Connect nodes using Libcluster with docker-compose

Zios · November 22, 2019, 4:29pm

I’m trying to use libcluster in order to connect elixir nodes. You can see here my simplified version of docker-compose.

 version: "3.7"
 services:
   application_1:
     build:
       context: application_1/.
     ports:
       - "4321:4000"
   application_2:
     build:
       context: application_2/.
     ports:
       - "1234:4000"

Everything is starting perfecly, each services is working fine. When I’m connected to application_1, I’m able to ping the application_2 from the bash terminal.

But when I’m trying to connect the nodes (using libcluster or simply using Node.connect(:application_1@application_1) ), nothing seems to work. I also try to set the same cookie for both application, Node.list is still empty.

Anyone have an idea on how I could simply connect those two nodes manually and even better using libcluster ?

Thanks

alvises · November 22, 2019, 5:46pm

So, let’s start with the manual connection in docker. Once it works on your side we can move to libcluster

We run two iex in two different containers, connected to the same elixir network and passing the same ERLANG_COOKIE via env variable

First let’s create the bridge network (something that docker-compose creates automatically)

docker network create elixir

Then run the first container in a terminal, attaching it to the elixir network. The container’s name is app1 which is its domain name inside the network.

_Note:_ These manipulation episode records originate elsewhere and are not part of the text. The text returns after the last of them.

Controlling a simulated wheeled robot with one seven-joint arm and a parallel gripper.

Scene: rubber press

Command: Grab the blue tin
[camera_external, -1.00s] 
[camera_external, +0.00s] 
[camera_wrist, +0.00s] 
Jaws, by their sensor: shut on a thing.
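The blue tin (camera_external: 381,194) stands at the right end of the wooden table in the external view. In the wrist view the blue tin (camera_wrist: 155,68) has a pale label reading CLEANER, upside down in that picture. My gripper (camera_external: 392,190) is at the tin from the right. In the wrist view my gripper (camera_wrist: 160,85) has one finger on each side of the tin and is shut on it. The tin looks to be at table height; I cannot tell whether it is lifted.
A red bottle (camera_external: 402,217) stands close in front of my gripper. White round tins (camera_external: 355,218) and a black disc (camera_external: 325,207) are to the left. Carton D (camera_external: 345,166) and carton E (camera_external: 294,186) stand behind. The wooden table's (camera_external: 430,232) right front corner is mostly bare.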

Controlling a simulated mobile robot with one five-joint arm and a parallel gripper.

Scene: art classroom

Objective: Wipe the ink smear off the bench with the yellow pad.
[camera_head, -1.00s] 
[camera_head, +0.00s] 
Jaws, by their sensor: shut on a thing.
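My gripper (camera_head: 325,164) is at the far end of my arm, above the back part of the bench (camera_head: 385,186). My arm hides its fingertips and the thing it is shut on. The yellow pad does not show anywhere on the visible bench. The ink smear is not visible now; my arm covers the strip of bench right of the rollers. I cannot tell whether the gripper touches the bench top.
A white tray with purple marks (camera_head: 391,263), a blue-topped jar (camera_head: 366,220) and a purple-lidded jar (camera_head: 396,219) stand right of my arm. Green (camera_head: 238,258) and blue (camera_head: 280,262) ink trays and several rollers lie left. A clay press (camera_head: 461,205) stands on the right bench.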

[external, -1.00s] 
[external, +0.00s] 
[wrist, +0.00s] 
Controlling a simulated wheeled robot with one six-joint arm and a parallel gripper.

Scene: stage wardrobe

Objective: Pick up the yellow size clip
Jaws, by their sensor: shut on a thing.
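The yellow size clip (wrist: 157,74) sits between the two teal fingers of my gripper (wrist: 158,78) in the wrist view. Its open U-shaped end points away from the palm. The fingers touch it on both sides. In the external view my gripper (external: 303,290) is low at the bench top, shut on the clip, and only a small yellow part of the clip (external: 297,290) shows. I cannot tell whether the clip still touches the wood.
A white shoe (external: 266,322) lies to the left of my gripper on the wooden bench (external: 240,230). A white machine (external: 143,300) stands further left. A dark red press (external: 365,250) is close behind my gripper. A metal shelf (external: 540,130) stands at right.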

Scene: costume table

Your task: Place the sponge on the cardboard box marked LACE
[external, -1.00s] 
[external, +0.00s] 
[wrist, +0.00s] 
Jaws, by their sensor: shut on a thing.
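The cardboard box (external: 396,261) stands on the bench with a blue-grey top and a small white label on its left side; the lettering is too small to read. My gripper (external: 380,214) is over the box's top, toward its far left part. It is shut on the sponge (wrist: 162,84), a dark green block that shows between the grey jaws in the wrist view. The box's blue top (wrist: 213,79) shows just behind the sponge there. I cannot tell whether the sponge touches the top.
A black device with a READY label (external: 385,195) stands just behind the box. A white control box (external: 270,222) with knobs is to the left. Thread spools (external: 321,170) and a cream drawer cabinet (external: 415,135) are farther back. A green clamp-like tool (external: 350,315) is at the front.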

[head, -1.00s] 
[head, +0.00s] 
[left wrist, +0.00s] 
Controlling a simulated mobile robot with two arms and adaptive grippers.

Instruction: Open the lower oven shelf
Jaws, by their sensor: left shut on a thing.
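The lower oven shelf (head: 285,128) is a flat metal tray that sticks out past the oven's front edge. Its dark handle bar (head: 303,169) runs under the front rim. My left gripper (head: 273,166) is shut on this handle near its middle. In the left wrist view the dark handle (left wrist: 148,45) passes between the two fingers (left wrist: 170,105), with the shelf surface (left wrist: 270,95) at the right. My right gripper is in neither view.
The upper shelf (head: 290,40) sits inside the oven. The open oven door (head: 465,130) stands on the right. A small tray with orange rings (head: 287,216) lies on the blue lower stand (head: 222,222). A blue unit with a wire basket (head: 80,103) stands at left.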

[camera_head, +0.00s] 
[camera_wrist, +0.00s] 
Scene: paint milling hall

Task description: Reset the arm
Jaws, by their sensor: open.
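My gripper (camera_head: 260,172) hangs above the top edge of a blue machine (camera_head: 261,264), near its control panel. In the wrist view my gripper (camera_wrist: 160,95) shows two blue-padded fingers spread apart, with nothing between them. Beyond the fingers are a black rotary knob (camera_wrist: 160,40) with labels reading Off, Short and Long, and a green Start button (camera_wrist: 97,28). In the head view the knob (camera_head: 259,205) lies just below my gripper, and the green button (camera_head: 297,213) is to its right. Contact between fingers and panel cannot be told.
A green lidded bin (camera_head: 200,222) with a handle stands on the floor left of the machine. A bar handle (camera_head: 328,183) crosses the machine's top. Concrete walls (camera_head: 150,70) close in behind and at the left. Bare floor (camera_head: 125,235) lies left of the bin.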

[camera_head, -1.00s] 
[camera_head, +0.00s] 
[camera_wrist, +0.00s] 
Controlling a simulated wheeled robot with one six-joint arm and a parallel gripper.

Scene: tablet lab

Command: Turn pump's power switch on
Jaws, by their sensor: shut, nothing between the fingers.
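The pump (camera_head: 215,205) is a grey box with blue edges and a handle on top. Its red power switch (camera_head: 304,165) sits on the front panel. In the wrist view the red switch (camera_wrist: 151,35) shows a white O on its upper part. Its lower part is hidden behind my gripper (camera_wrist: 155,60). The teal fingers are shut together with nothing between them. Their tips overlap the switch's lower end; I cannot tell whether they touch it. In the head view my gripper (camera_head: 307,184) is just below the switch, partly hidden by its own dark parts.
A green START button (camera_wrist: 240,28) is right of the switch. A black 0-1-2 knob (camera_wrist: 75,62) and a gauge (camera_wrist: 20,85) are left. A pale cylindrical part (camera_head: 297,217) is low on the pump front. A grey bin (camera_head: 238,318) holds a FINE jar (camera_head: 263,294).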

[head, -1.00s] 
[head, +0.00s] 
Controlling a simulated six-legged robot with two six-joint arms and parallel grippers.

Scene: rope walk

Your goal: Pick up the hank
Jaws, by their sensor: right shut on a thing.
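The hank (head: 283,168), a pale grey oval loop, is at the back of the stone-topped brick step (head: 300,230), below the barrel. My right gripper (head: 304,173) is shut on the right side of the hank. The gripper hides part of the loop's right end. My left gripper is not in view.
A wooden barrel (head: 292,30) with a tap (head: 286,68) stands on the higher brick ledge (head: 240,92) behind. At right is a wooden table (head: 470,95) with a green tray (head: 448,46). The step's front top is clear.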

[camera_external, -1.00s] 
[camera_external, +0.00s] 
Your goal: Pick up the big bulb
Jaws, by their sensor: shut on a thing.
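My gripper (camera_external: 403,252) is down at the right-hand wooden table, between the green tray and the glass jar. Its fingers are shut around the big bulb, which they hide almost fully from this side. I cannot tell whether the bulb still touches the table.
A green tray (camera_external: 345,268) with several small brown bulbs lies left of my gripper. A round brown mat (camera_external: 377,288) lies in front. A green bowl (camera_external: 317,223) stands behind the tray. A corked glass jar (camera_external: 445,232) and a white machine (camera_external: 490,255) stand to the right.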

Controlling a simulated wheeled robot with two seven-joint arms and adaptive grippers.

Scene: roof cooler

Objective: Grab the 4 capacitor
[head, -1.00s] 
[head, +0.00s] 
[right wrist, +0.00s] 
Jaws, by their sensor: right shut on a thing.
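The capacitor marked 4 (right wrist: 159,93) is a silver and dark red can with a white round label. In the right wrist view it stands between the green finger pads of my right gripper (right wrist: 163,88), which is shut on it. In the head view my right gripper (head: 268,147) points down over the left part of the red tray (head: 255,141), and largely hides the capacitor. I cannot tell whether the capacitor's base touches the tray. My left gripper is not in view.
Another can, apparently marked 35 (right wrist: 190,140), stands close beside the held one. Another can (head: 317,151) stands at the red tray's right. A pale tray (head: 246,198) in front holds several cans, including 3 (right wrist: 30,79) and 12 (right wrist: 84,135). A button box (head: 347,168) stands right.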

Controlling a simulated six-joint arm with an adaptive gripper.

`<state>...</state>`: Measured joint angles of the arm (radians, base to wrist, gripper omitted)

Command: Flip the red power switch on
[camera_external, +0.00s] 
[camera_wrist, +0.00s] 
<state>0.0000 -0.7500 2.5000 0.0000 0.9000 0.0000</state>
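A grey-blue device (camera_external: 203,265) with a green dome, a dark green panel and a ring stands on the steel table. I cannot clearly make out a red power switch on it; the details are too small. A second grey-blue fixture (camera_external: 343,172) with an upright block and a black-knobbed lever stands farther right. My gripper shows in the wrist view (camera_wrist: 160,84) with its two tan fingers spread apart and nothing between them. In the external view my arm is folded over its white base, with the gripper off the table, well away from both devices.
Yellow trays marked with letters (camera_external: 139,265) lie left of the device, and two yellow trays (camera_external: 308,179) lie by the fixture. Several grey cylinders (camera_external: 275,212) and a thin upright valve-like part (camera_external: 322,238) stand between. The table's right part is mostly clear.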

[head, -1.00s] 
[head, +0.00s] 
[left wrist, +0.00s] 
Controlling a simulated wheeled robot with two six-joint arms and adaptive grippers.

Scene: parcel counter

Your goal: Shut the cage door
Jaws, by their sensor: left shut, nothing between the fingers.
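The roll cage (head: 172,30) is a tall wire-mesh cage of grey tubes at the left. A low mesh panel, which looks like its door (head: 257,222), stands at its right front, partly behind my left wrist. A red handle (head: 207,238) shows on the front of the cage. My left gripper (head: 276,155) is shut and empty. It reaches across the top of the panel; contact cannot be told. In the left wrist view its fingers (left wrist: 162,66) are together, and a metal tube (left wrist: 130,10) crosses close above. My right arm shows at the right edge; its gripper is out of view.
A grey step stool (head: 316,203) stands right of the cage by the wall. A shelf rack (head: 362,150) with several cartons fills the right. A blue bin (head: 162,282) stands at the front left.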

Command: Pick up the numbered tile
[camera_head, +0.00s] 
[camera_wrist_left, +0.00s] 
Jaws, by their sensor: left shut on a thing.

The command we run in the container is iex --sname app@app1 --cookie ${ERLANG_COOKIE}

$ docker container run -it  --rm --network elixir  \
  -e ERLANG_COOKIE="its_a_secret" \
  --name app1 \
   elixir:1.9 \
  bash -c 'iex --sname app@app1 --cookie ${ERLANG_COOKIE}'

then we run the second app2 container in another terminal

$ docker container run -it  --rm --network elixir  \
  -e ERLANG_COOKIE="its_a_secret" \
  --name app2 \
   elixir:1.9 \
  bash -c 'iex --sname app@app2 --cookie ${ERLANG_COOKIE}'

and we connect it to app@app1

iex(app@app2)1> Node.connect(:app@app1)
true
iex(app@app2)1> Node.list
[:app@app1]

So we can test connection with docker-compose using a simple script app.exs I just made for this case. We make available in the two containers via bind mounting

docker-compose.yaml

version: "3.7"
services:
  app1:
    image: "elixir:1.9"
    environment:
      ERLANG_COOKIE: "its_a_secret"
    volumes:
      - ./app.exs:/app.exs

    command: ["bash", "-c", "elixir --no-halt --sname app@app1 --cookie $$ERLANG_COOKIE app.exs"]
    # command: ["bash", "-c", "sleep infinity"]

  app2:
    image: "elixir:1.9"
    environment:
      ERLANG_COOKIE: "its_a_secret"
    volumes:
      - ./app.exs:/app.exs
    command: ["bash", "-c", "elixir --no-halt --sname app@app2 --cookie $$ERLANG_COOKIE app.exs"]

$ docker-compose up
app2_1  | I'm here! Sleeping for 2 seconds
app1_1  | I'm here! Sleeping for 2 seconds
app2_1  | [self is :app@app2]: :app@app1
app2_1  | connect (from :app@app2: true
app1_1  | [self is :app@app1]: :app@app2
app1_1  | connect (from :app@app1: true
app2_1  | nodes: [:app@app1]
app2_1  | ping :app@app1: :pong
app1_1  | nodes: [:app@app2]
app1_1  | ping :app@app2: :pong
app2_1  | ping :app@app1: :pong
...

@Zios does it work on your side?

Zios · November 25, 2019, 12:15pm

First of all, thanks for the time you took in your response @alvises, that’s awesome !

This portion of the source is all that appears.